When Krishna, in the Bhagavad Gita, is asked whether it is best to seek God as the Absolute (as One) or in the I-Thou relationship, Krishna replied unequivocally that for “embodied beings” the I-Thou relationship was easier, meaning more natural. Yogananda worshipped God in the feminine form, in his life, as Goddess Kali. This is NOT the worship of the creation for itself or its gifts but the worship of God AS the creation, donning the mask, as it were: neither denying God's handiwork nor, being fooled by it.

Yogananda frequently made the point that while God IS and HAS all things, He does not have our love (attention, interest and seeking) unless we offer it to Him. “Love—the tie that binds”—is the one thing missing. And as the woman of many sins was forgiven for she loved much, so too it is axiomatic that love for God is perhaps the quickest way to soul freedom. But, it is also NOT as easy as it sounds. As I wrote earlier, how can we truly love someone we have never met? And distracted by our need to love and be loved, it is far easier to fall in love with the face in front of us (like Queen Titania in Shakespeare's "A Midsummer's Night Dream")! [Why do we say "fall" in love?

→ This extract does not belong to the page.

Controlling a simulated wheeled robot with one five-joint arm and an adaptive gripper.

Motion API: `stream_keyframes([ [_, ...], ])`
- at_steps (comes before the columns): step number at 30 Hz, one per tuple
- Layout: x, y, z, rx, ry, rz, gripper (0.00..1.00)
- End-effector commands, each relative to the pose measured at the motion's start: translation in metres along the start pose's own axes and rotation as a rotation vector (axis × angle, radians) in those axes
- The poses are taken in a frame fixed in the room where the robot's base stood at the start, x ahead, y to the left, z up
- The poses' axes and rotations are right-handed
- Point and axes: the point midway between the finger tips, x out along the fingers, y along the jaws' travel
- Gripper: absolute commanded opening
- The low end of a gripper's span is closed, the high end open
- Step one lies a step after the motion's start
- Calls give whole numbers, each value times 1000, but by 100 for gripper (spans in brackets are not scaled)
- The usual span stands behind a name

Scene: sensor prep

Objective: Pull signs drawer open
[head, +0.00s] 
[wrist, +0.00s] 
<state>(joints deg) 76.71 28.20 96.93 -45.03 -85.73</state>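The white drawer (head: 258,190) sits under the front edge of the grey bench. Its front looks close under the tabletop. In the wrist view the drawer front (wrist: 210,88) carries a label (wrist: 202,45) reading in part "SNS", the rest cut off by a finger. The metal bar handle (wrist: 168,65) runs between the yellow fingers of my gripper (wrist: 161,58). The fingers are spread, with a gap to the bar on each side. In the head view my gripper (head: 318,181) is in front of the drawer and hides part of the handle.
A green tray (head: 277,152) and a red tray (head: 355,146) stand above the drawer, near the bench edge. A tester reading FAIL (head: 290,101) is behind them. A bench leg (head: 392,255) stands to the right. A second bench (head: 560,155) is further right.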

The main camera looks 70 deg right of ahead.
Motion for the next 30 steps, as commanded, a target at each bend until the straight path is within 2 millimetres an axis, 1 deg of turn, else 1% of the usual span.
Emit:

Adam and Eve "fell" too.]

Swami Kriyananda taught us that in India couples are instructed to see in one another the Divine enshrined in one another’s forms: the Infinite Spirit or the Divine Mother. Thus, it is the divine way that human love is intended to become ever purer, ever more expansive until it becomes the pure love of God.

On that journey and with that intention, “All is fair!”